Speaker
Description
The faint radio-source population includes sources dominated both by star formation and active galactic nuclei (AGN), encoding the evolution of activity in the Universe. Investigating its nature requires accurately identifying the dominant source of emission in each system - a task that spectroscopy is uniquely well-suited to address. To demonstrate this, we make use of available spectra provided by the Dark Energy Spectroscopic Instrument (DESI) to probabilistically classify 5,173 z~1 radio sources from the LoTSS Deep Fields.This was done by combining three tools: (i) the identification of a radio excess, (ii) the BPT diagram, and (iii) a modified Mass Excitation diagram, alongside Monte Carlo methods to estimate the probability that each source is either a star-forming galaxy (SFG), a radio-quiet AGN (RQ AGN), or a high-\slash low-excitation radio galaxy (HERG or LERG).
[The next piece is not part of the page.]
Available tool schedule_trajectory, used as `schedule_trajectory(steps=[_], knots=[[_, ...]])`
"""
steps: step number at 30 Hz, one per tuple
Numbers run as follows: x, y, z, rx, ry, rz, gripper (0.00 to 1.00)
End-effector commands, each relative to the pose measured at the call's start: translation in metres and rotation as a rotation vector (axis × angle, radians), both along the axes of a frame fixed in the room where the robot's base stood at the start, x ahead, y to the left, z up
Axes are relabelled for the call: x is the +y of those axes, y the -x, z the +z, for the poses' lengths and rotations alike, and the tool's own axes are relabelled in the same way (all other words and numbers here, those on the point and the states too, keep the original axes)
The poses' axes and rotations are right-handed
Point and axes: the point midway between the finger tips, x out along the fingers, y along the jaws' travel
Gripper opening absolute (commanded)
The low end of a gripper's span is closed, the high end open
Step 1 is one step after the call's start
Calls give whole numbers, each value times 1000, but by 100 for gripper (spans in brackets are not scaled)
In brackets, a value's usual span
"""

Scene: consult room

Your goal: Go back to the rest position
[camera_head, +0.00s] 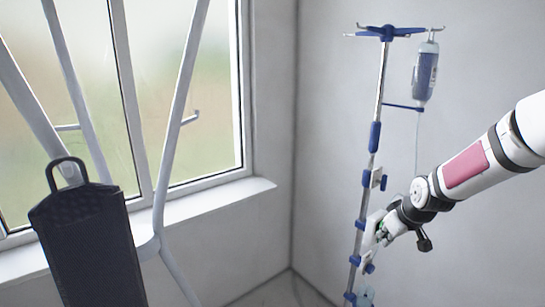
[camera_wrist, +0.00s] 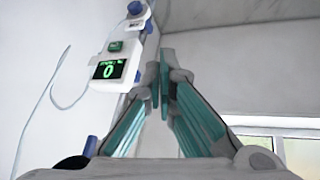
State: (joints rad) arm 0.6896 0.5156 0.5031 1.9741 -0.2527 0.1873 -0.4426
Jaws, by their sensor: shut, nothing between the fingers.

This approach extends the probabilistic classification framework of previous works by nearly doubling the redshift range, such that we can now probabilistically classify sources over the latter half of cosmic history. Using a 90 per cent reliability threshold, we find reasonable overall agreement (~77 per cent) with state-of-the-art photometric classifications, but significant differences remain, including that we identify 2-5 times more RQ AGN. Furthermore, our high-confidence spectroscopic classifications show that radiatively-efficient and inefficient AGN exhibit clearly distinct Eddington-scaled accretion rate distributions, contrary to recent findings in the literature. Overall, our results highlight the need for new and forthcoming spectroscopic campaigns targeting radio sources, on the pathway to the SKA. In particular, with the launch of the WEAVE-LOFAR survey, we will obtain over a million spectra of sources identified in the LOFAR surveys. This dramatic increase in sample size will allow us to probe the interplay between star formation and AGN activity, as well as the different accretion modes, thereby providing us with a deeper and more complete understanding of the low-frequency radio population.